San Juan nos presenta la vida en el Verbo
eterno, fuerza divina creadora. Jesucristo no sólo aporta la vida auténtica,
sino que Él es la vida misma, una vida que es pura luz. Esta vida propia, Él la
comunica en abundancia.
Dice
San Juan en el proemio de su Evangelio: En
el principio era el Verbo y el Verbo era con Dios, y el Verbo era Dios. El
estaba en el principio con Dios. Todo se hizo por Él y sin Él no se hizo nada
de cuanto existe. En Él estaba la vida y la vida era la luz de los hombres.
Contemplemos esta vida eterna del Verbo en
el seno del Padre, antes de la creación y del tiempo.
Para aprender a conocer al Salvador,
debemos elevarnos en espíritu a su vida eterna y, dentro de lo posible, tratar
de adquirir de ella un concepto muy preciso.
El Salvador mismo llamó, repetidas veces,
nuestra atención sobre su vida eterna:
En
verdad, en verdad os digo que antes que Abraham fuese, yo soy.
Padre,
glorifícame tú en ti mismo con aquella gloria, que tuve en ti, antes que fuese
el mundo.
Yo
soy, el principio, el mismo que os hablo.
Como el Padre resucita a los
muertos y les da la vida, así también el Hijo da la vida a los que quiere.
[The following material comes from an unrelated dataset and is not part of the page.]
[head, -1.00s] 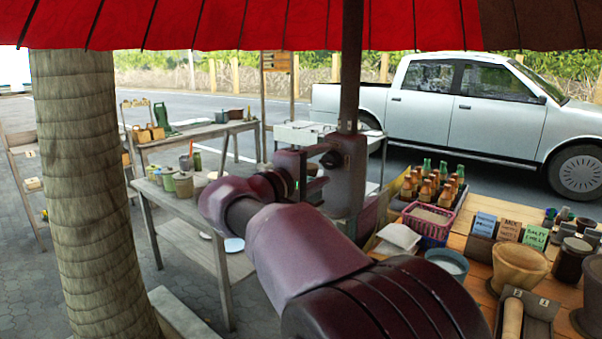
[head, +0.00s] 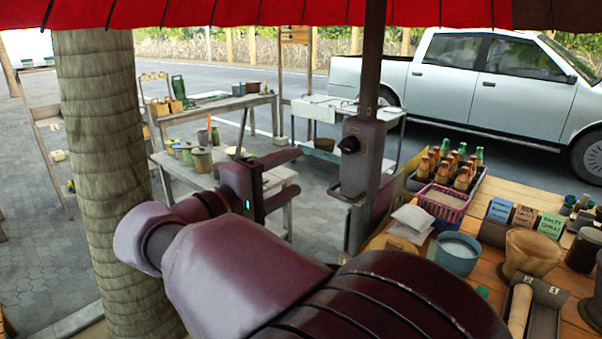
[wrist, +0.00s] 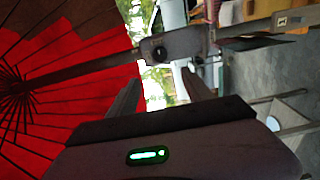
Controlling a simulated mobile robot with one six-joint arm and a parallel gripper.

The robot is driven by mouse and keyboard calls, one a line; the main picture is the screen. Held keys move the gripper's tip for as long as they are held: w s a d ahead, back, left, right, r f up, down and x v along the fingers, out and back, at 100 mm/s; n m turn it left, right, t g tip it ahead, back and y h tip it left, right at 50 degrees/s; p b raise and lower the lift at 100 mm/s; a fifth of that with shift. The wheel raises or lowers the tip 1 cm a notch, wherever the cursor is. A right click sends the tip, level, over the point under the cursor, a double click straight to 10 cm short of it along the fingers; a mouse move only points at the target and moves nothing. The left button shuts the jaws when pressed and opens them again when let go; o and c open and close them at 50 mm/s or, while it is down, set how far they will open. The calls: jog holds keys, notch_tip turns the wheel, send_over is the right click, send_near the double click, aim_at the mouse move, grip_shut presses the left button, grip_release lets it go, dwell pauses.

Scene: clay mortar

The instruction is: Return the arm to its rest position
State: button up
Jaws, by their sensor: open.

En verdad, en verdad os digo:
el que escucha mi Palabra y cree en el que me ha enviado, tiene vida eterna y
no incurre en juicio, sino que ha pasado de la muerte a la vida.
Como el Padre tiene vida en sí
mismo, así también le ha dado al Hijo tener vida en sí mismo.
Frases son éstas muy breves, pero tan
llenas de majestad y de profundidad insondable que, como poderosas chispas de
luz, iluminan la misteriosa obscuridad de la vida eterna y abren horizontes de
amplitud incalculable.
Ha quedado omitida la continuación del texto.